● GIVEN REQUEST
Word for word, give the material below again, minus any images.

******************************

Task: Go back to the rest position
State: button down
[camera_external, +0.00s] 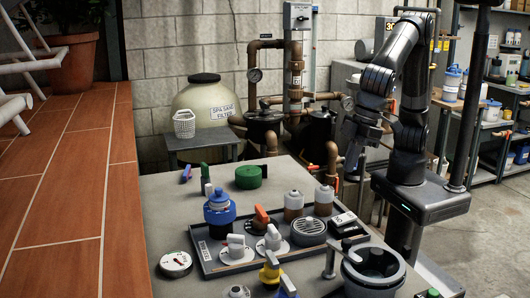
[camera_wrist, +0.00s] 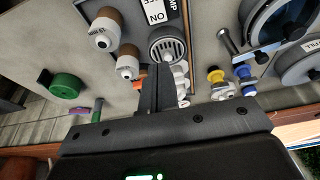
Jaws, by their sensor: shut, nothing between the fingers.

******************************

● OUTPUT
Task: Go back to the rest position
State: button down
[camera_external, +0.00s] 
[camera_wrist, +0.00s] 
Jaws, by their sensor: shut, nothing between the fingers.

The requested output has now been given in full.